* _To be done_
Take the material and output all of it exactly.

* _Recorded information_
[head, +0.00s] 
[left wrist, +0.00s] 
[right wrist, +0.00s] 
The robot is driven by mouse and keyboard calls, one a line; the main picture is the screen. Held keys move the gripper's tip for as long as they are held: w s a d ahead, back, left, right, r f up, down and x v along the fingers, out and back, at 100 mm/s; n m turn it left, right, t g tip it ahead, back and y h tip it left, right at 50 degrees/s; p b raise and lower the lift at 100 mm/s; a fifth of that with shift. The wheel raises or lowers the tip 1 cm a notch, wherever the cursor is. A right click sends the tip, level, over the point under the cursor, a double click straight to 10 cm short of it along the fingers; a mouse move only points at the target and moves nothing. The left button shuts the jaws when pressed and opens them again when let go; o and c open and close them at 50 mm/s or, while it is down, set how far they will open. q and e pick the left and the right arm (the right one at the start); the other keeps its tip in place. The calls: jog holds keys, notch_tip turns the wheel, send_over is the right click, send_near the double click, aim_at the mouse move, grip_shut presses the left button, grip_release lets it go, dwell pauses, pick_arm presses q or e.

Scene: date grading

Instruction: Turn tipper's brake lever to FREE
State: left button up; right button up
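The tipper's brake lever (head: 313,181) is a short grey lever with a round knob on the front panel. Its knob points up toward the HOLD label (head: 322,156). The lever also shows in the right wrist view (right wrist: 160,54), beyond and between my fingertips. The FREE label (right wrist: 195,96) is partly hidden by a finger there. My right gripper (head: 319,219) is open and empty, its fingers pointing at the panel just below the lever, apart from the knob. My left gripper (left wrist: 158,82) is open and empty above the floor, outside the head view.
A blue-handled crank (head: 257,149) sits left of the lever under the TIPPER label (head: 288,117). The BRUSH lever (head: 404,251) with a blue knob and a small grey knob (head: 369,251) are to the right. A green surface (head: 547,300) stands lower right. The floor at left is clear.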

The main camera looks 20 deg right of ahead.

* _Answer for this exercise_
[head, +0.00s] 
[left wrist, +0.00s] 
[right wrist, +0.00s] 
The robot is driven by mouse and keyboard calls, one a line; the main picture is the screen. Held keys move the gripper's tip for as long as they are held: w s a d ahead, back, left, right, r f up, down and x v along the fingers, out and back, at 100 mm/s; n m turn it left, right, t g tip it ahead, back and y h tip it left, right at 50 degrees/s; p b raise and lower the lift at 100 mm/s; a fifth of that with shift. The wheel raises or lowers the tip 1 cm a notch, wherever the cursor is. A right click sends the tip, level, over the point under the cursor, a double click straight to 10 cm short of it along the fingers; a mouse move only points at the target and moves nothing. The left button shuts the jaws when pressed and opens them again when let go; o and c open and close them at 50 mm/s or, while it is down, set how far they will open. q and e pick the left and the right arm (the right one at the start); the other keeps its tip in place. The calls: jog holds keys, notch_tip turns the wheel, send_over is the right click, send_near the double click, aim_at the mouse move, grip_shut presses the left button, grip_release lets it go, dwell pauses, pick_arm presses q or e.

Scene: date grading

Instruction: Turn tipper's brake lever to FREE
State: left button up; right button up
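The tipper's brake lever (head: 313,181) is a short grey lever with a round knob on the front panel. Its knob points up toward the HOLD label (head: 322,156). The lever also shows in the right wrist view (right wrist: 160,54), beyond and between my fingertips. The FREE label (right wrist: 195,96) is partly hidden by a finger there. My right gripper (head: 319,219) is open and empty, its fingers pointing at the panel just below the lever, apart from the knob. My left gripper (left wrist: 158,82) is open and empty above the floor, outside the head view.
A blue-handled crank (head: 257,149) sits left of the lever under the TIPPER label (head: 288,117). The BRUSH lever (head: 404,251) with a blue knob and a small grey knob (head: 369,251) are to the right. A green surface (head: 547,300) stands lower right. The floor at left is clear.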

The main camera looks 20 deg right of ahead.

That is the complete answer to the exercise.